• REQUIRED TASK
In the listing below, identify each line with the word "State" and return those lines.

=== EXERCISE MATERIAL ===

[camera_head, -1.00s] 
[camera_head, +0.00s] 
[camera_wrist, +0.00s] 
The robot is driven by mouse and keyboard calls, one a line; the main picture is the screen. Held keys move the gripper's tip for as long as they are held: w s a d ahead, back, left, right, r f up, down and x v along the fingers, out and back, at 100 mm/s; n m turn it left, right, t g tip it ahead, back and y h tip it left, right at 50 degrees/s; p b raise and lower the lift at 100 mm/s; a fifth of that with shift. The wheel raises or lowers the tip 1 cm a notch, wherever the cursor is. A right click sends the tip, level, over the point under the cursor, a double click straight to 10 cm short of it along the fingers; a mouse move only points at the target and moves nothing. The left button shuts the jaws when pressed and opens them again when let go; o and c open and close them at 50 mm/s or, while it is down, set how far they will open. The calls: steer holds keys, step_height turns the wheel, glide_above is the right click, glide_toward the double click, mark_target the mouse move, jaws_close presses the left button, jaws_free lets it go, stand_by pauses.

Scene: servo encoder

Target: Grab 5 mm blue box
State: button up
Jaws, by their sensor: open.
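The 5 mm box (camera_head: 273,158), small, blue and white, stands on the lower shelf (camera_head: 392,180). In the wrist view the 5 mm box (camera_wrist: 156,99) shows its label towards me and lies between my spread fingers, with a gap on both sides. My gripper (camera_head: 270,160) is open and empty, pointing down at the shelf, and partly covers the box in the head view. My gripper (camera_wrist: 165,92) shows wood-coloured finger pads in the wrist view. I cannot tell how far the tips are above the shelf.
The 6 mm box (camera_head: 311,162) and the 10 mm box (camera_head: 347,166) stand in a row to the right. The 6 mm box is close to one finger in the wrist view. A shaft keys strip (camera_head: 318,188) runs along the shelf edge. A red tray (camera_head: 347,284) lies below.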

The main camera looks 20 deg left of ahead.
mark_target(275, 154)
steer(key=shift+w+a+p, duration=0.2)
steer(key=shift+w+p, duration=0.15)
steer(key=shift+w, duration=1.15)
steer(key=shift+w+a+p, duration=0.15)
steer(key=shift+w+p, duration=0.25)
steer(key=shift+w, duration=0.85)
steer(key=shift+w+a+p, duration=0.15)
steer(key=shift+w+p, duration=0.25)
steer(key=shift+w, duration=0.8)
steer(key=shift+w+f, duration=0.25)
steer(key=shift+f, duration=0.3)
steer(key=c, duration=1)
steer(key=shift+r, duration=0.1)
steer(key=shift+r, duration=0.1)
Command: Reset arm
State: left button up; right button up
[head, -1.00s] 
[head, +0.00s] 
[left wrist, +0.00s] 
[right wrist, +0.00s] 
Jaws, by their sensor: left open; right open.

===

• EXPECTED OUTPUT
State: button up
State: left button up; right button up

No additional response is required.